START

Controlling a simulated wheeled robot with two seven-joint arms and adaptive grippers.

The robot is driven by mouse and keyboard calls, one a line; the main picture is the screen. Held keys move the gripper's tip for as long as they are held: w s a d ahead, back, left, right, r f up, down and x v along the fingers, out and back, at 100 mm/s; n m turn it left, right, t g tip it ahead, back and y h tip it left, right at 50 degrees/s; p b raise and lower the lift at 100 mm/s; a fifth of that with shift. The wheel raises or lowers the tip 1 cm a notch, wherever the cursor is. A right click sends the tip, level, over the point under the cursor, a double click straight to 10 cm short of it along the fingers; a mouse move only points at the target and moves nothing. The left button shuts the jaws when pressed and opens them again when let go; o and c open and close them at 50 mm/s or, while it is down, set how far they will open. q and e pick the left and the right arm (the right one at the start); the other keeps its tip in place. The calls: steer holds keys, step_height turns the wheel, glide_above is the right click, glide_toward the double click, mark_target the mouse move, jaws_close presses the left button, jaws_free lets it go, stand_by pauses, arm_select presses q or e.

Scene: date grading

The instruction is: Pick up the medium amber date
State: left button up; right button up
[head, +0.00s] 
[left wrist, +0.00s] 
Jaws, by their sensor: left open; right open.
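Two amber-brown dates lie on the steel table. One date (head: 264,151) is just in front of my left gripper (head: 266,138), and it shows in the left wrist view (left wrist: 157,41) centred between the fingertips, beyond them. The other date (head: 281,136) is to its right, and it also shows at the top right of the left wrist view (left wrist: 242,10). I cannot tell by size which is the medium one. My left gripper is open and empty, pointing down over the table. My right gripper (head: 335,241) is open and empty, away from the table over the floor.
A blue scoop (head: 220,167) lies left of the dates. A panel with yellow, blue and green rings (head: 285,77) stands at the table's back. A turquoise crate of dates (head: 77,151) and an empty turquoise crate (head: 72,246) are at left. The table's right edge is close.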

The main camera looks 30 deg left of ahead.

END

**Exercise details:**
Copy verbatim the line that contains "Scene: date grading", the line that contains "[left wrist, +0.00s]", and all lines between them.

**Task result:**
Scene: date grading

The instruction is: Pick up the medium amber date
State: left button up; right button up
[head, +0.00s] 
[left wrist, +0.00s] 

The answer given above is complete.